INSTRUCTIONS TO FOLLOW: Output every line of the material exactly, omitting images.

########

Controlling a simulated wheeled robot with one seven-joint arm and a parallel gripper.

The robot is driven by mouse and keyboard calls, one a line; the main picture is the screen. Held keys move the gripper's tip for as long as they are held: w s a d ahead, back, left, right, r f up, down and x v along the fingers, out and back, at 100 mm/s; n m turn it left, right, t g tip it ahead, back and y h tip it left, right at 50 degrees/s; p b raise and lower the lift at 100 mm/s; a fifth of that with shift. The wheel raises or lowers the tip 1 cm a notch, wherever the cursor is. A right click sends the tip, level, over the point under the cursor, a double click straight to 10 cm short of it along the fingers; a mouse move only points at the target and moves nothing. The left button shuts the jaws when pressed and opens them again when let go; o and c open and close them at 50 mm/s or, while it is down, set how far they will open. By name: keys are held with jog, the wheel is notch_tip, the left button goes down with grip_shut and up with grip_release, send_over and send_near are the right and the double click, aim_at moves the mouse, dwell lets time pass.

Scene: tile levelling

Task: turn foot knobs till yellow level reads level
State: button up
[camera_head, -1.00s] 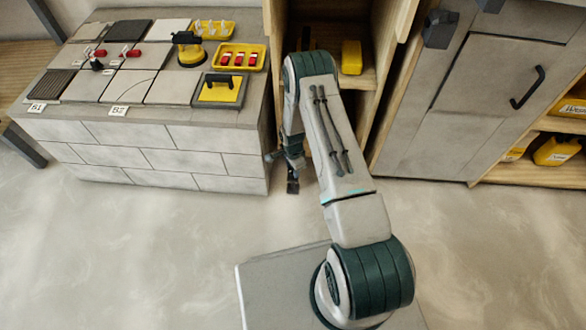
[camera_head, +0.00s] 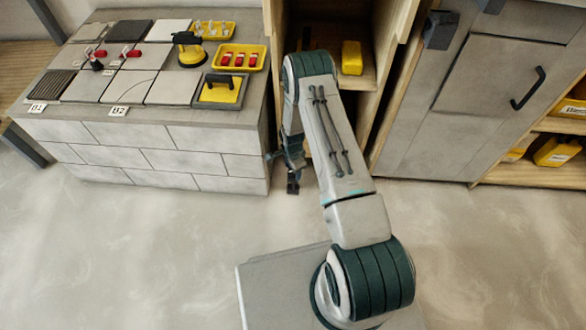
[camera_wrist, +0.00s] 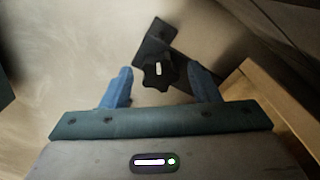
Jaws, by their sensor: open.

########

REPLY:
Controlling a simulated wheeled robot with one seven-joint arm and a parallel gripper.

The robot is driven by mouse and keyboard calls, one a line; the main picture is the screen. Held keys move the gripper's tip for as long as they are held: w s a d ahead, back, left, right, r f up, down and x v along the fingers, out and back, at 100 mm/s; n m turn it left, right, t g tip it ahead, back and y h tip it left, right at 50 degrees/s; p b raise and lower the lift at 100 mm/s; a fifth of that with shift. The wheel raises or lowers the tip 1 cm a notch, wherever the cursor is. A right click sends the tip, level, over the point under the cursor, a double click straight to 10 cm short of it along the fingers; a mouse move only points at the target and moves nothing. The left button shuts the jaws when pressed and opens them again when let go; o and c open and close them at 50 mm/s or, while it is down, set how far they will open. By name: keys are held with jog, the wheel is notch_tip, the left button goes down with grip_shut and up with grip_release, send_over and send_near are the right and the double click, aim_at moves the mouse, dwell lets time pass.

Scene: tile levelling

Task: turn foot knobs till yellow level reads level
State: button up
[camera_head, -1.00s] 
[camera_head, +0.00s] 
[camera_wrist, +0.00s] 
Jaws, by their sensor: open.

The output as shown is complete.